La presidente Ucei parla inoltre di un importante accordo messo in atto assieme alla CEI – Conferenza Episcopale Italiana: un lavoro di verifica dei diversi testi di studio adoperati nelle scuole cattoliche e di quelli utilizzati durante l’ora di religione nelle scuole pubbliche. Dall’analisi sono emerse delle carenze, o perché il testo stesso non menziona determinate situazioni o per il modo in cui è scritto. «Spesso la storia degli ebrei è appiattita su un’esperienza riconducibile alla Shoah o alla fuga dall’Egitto», commenta Di Segni. E che dire invece dei testi di livello accademico nei quali sono presenti messaggi subdoli e subliminali? «Contestare il testo al professore universitario è un lavoro ancora più difficile, considerata l’autorevolezza dell’intervento in cattedra di docenti accreditati», sottolinea Noemi Di Segni.

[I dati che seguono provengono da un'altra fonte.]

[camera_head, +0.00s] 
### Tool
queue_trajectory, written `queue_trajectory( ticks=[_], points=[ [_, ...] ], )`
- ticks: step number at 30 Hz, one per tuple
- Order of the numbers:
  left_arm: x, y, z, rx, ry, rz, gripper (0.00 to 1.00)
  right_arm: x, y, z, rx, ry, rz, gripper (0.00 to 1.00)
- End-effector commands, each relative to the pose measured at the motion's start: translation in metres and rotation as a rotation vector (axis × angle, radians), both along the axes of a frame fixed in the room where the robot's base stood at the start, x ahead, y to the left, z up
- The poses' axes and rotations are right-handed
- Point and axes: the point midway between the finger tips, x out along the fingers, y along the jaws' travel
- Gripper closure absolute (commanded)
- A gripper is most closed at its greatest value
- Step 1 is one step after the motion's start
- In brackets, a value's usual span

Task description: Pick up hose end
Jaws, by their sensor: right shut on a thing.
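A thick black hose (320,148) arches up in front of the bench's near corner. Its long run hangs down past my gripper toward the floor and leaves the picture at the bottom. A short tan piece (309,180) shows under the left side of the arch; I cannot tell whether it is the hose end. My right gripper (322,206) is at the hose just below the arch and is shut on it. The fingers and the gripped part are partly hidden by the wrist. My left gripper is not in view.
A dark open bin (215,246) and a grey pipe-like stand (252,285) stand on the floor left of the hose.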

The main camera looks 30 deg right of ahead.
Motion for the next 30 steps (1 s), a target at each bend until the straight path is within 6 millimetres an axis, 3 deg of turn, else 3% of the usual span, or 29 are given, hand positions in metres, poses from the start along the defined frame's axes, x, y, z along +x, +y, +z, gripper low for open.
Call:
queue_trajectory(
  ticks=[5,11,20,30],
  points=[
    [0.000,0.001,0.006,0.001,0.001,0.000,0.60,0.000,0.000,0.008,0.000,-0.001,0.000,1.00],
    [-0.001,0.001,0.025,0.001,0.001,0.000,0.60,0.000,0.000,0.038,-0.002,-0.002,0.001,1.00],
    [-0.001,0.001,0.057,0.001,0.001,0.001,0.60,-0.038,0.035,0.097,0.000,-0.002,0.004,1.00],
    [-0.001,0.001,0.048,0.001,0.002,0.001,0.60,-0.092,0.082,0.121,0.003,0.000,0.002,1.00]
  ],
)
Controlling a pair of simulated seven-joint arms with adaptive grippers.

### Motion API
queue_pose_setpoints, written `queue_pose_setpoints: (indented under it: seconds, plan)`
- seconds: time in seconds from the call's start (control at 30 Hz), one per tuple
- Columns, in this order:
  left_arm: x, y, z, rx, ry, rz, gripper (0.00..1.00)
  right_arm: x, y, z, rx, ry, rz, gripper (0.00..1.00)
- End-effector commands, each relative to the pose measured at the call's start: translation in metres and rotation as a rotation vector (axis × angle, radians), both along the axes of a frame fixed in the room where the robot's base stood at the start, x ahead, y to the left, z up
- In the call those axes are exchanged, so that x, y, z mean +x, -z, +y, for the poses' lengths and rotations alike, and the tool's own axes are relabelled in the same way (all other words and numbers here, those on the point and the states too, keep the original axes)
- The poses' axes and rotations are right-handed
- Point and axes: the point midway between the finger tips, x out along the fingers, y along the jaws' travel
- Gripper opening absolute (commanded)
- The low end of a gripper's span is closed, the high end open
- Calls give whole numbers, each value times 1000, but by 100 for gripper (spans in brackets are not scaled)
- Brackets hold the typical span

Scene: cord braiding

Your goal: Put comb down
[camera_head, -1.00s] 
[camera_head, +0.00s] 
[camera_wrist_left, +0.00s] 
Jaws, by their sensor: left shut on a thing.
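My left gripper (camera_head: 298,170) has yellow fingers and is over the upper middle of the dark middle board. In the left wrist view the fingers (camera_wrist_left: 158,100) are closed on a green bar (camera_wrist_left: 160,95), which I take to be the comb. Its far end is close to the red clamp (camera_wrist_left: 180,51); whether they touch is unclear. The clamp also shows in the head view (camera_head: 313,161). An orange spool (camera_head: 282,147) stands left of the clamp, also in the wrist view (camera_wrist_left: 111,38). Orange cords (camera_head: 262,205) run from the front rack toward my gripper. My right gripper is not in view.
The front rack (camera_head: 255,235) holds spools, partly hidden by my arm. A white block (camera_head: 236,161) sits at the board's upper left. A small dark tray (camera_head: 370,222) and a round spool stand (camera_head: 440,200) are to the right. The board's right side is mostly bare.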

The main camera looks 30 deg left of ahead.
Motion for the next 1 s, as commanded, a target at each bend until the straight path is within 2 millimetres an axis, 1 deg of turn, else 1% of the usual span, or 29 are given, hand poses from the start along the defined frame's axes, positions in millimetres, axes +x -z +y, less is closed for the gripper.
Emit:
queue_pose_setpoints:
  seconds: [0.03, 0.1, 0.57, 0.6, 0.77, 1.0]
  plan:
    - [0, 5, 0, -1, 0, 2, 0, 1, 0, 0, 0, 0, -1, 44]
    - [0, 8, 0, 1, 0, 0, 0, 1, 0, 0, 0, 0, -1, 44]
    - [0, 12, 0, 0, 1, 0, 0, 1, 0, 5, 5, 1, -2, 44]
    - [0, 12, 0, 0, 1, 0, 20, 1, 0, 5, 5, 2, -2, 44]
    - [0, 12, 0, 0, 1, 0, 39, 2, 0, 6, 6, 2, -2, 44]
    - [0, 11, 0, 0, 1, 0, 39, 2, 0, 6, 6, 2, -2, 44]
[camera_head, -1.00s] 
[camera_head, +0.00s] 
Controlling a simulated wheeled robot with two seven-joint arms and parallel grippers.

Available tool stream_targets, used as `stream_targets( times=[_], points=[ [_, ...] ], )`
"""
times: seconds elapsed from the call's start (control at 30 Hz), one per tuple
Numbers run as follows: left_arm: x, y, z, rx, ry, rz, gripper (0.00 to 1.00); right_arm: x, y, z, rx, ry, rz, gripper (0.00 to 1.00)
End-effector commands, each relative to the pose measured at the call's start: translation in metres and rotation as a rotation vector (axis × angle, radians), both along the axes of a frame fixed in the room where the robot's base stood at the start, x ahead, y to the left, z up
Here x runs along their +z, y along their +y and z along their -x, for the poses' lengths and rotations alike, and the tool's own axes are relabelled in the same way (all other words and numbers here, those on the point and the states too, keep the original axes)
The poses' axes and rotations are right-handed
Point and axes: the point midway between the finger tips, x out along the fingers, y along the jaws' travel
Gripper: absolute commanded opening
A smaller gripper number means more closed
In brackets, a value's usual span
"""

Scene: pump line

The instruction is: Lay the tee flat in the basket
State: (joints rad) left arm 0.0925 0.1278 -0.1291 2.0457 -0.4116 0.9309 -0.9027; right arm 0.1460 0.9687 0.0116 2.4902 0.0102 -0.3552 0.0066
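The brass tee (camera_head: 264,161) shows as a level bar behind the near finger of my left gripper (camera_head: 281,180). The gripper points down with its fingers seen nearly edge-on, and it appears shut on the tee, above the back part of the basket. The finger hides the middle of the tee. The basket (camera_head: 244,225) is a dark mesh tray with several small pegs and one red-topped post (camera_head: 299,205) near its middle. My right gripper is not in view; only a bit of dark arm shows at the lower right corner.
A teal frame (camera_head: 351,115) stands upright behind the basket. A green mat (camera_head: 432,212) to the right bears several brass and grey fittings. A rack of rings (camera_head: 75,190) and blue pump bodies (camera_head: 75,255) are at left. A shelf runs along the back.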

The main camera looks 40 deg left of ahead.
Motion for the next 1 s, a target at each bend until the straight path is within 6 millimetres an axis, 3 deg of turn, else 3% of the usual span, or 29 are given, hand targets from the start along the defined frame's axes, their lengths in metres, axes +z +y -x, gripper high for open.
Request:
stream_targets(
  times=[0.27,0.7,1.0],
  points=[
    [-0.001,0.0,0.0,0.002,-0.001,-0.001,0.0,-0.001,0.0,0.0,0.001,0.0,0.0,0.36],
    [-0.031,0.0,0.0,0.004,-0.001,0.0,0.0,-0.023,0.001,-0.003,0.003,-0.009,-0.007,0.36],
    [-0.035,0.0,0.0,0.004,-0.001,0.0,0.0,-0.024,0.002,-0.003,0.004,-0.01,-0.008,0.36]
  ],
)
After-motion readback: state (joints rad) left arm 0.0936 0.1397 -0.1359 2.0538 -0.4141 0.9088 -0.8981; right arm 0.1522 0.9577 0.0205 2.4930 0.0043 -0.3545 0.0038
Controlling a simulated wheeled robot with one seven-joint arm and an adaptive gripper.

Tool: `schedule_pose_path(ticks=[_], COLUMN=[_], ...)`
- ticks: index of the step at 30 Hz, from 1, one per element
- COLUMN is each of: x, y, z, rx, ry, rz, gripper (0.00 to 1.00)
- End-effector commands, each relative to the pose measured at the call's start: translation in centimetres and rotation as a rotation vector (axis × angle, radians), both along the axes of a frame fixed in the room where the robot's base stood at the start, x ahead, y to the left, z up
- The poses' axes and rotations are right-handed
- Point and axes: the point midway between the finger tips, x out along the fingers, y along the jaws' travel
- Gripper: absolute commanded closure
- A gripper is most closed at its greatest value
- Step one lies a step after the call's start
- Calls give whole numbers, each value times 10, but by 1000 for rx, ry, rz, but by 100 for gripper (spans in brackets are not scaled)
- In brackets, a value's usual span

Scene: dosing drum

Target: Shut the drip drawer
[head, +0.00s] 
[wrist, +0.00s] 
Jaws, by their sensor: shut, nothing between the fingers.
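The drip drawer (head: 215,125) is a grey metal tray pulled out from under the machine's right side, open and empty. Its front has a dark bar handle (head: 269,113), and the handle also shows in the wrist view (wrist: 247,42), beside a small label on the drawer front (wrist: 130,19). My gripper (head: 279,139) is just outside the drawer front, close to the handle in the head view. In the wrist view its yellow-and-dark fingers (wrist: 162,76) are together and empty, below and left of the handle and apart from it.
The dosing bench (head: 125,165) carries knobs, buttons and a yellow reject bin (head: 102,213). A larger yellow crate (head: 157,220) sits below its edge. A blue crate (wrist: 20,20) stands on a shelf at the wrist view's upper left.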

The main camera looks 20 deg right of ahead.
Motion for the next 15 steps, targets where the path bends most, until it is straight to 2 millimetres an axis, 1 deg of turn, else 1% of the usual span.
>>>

Di Segni ribadisce inoltre che se il pregiudizio antiebraico è presente in alcuni contesti della chiesa è perché molto probabilmente manca un impegno capillare; un percorso che è stato alla base di tutto questo, maturato poi come antisemitismo: “Non si arriva al fascismo, alle leggi antiebraiche, alla Shoah, dal nulla, ma dopo secoli e secoli fatti anche di fake news provenienti dal mondo cattolico, come il pregiudizio che gli ebrei usano il sangue dei bambini per fare le azzime della Pasqua. Una serie di informazioni ripetute così tanto che poi diventano verità”, ha detto la presidente Ucei al termine del suo discorso, complimentandosi con il SAE per il coraggio avuto nell’affrontare un tema di questo tipo.
Il SAE a Venezia
«A Venezia abbiamo una lunga esperienza di dialogo ebraico-cristiano fatto dal SAE assieme alla Comunità Evangelica Luterana, dove Amos Luzzato ha avuto un’importanza nell’aiuto al dialogo, aiutandoci a capirci, a studiare assieme», ha detto Antonella Bullo del SAE di Venezia, citando anche lo storico ebreo Jules Isaac come un punto fondamentale che ha permesso di “ripensare al modo di essere cristiani”.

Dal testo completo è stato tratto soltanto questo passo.